Judah and Israel were as numerous as the sand that is on the seashore in abundance; they were eating and drinking and rejoicing.

So Judah and Israel lived in safety, every man under his vine and his fig tree, from Dan even to Beersheba, all the days of Solomon.  I Kings 4:20, 25

God wanted to show His glory to the entire world through Israel.  He surely accomplished His goal during Solomon’s rule.  The world learned that God blesses the faithful.  They also witnessed God’s wrath upon the unfaithful.  As we continue to follow the story of Israel the latter scene will become evident.  God had warned that just as Israel was known for her glory, so she would be known for her desolation, if she became unfaithful.  God’s righteousness and His wrath were made known to the world through Israel.  He warned:

Then I will cut off Israel from the land which I have given them, and the house which I have consecrated for my name, I will cast out of My sight.  So Israel will become a proverb and a byword among all peoples.  I Kings 9:7

Solomon loved many foreign women and brought their gods into Israel (I Kings 11:1-8).  Long before Solomon’s rule was over God began to dismantle his kingdom (I Kings 11:11, 23, 26).  The twelve tribes of Israel split immediately after Solomon’s death (I Kings 12:19).  The southern portion, with Jerusalem as its capital, became known as Judah.  Rehoboam, Solomon’s son, was the first king of Judah (I Kings 12:1ff).  The northern territory retained the name Israel, and Jeroboam, who was not from the family of David, became their ruler (I Kings 12:25-33).  He immediately led them into idolatry.  They worshipped the golden calf and finally Baal.  The balance of the story of Israel is a mixture of disobedience, idol worship and war.

God destroyed many of the prophets of Baal by Elijah’s hand (I Kings 18:36-40).  Elijah, God’s prophet, was given the power over rain in Israel (I Kings 17:1; Jas. 5:17).  God was gracious to Israel because of His covenants with Abraham, Isaac, and Jacob (II Kings 13:23).  However, according to the following scripture, there came a time when God had no more use for the ten tribes.

So the Lord was very angry with Israel, and removed them from sight; none was left except the tribe of Judah.  II Kings 17:18

Why did God not send the Messiah at the end of Solomon’s reign?  The time was not right, according to Paul’s statement to the church in Galatia (Gal. 4:4).  Perhaps the story of Judah’s and Israel’s disobedience and God’s corresponding wrath is as important for the world to witness as the story of God’s glory.

Jerusalem was quickly disgraced before the world.  It is hard to believe that Egypt was able to strip the temple of God within five years after Solomon’s death (I Kings 14:25, 26).  In this we see the hand of God behind the scenes working His wrath against evil and rewarding the righteous.  God used Israel and Judah to pour out His wrath on the heathen nations, then He turned on them when they did evil (II Kings 13:18, 19).

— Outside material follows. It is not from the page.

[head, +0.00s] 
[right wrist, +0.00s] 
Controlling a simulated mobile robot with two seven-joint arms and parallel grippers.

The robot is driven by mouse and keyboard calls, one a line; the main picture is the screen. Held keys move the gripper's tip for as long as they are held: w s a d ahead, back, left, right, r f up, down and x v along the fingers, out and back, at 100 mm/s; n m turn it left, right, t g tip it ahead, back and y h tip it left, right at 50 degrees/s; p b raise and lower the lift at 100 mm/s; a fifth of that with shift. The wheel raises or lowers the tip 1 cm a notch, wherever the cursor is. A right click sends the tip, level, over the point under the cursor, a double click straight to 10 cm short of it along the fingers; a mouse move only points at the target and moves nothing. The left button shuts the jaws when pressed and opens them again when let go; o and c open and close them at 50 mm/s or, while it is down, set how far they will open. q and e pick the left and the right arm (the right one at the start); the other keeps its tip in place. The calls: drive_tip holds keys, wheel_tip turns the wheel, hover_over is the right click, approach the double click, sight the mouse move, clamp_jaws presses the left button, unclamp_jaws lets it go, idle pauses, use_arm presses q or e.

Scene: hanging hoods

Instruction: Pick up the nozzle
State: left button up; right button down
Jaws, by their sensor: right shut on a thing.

God worked with Judah for over one hundred years after He let Assyria replace the population of Israel with foreign people.  He performed many miracles during this time.  At one point God destroyed one hundred eighty five thousand Assyrian troops in one night as they besieged Jerusalem (II Kings 19:35).  God moved the shadows backward ten steps as a sign to Hezekiah that he would live another fifteen years.  Isaiah and other prophets were used by God to help and to warn the people.  Even so, there came a time when God could no longer tolerate Judah.

After Manasseh’s fifty-five years of evil rule, God declared He would wipe Jerusalem as “one wipes a dish.”  II Kings 21:13.  The following are hints of God’s impending wrath.

Therefore thus says the Lord, the God of Israel, ‘Behold, I am bringing such calamity on Jerusalem and Judah, that whoever hears of it, both his ears shall tingle.’  II Kings 21:12

Now on the seventh day of the fifth month, which was the nineteenth year of King Nebuchadnezzar, king of Babylon, Nebuzaradan the captain of the guard, a servant of the king of Babylon, came to Jerusalem.  And he burned the house of the Lord, the king’s house, and all the houses of Jerusalem; even every great house he burned with fire.  II Kings 25:8, 9

Seventy years after the foregoing events, Ezra and Nehemiah tell of God’s people returning to Jerusalem.  They did learn a few lessons; however, they still had to be taught not to mix their marriages with the Gentiles.  Nehemiah tells us how he dealt with the offenders.

So I contended with them and cursed them and struck some of them and pulled out their hair, and made them swear by God, ‘You shall not give your daughters to their sons, nor take of their daughters for your sons or for yourselves.’  Neh. 13:25

The Israelites did rebuild the temple and the walls around the city.  They never became a powerful nation again, even though today we see them still struggling to regain power.  They did make their presence known in their land in the centuries preceding the Messiah’s appearance.  This had to be accomplished before the many prophecies concerning Him could be fulfilled.  Why did God not send Jesus at that time?  Again we must conclude the time was not right, but we believe God was working behind the scene for His purposes – just as He is today.

Questions for Discussion

  1. What were some of the purposes for which God maintained the nation of Israel?
  2. What is the similarity between Israel’s problem that moved them to ask for another king and some religious problems today?
  3. What did God do differently when He replaced Saul with David as king?
  4. What are some of the things David accomplished that helped achieve God’s goal with Israel?
  5. Name the event that fulfilled God’s last promise to David.
  6. Give your view of God’s nation, if Israel had been faithful.
  7. List the accomplishments of Solomon that attained God’s purposes.
  8. What are some lessons we can learn from the story of God and Israel?
  9. Why did God not send the Messiah after Solomon’s kingdom became corrupt?
  10. List some things God did to “bring down” Israel.
  11. Explain II Kings 21:12, 13.
  12. What is one lesson Israel had not completely learned at the end of their Babylonian captivity?